- _PROMPT_
The line containing "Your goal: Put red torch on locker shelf" marks the start; return it and every line after it in the listing below, exactly, through the last.

_ _ _ _

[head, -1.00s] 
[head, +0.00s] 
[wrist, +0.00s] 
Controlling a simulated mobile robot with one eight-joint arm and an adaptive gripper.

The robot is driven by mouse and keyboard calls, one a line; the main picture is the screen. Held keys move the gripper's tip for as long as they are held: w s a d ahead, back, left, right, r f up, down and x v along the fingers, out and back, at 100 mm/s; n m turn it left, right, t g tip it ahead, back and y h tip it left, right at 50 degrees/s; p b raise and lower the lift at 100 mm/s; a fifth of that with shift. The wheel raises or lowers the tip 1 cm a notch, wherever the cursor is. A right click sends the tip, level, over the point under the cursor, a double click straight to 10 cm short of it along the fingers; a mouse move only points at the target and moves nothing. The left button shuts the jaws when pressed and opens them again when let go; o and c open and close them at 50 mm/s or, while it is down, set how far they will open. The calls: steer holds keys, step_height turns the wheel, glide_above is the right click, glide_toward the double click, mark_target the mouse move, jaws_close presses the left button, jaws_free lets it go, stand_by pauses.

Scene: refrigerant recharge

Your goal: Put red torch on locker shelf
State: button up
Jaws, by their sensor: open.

_ _ _ _

- _ANSWER TO THE TASK_
Your goal: Put red torch on locker shelf
State: button up
Jaws, by their sensor: open.

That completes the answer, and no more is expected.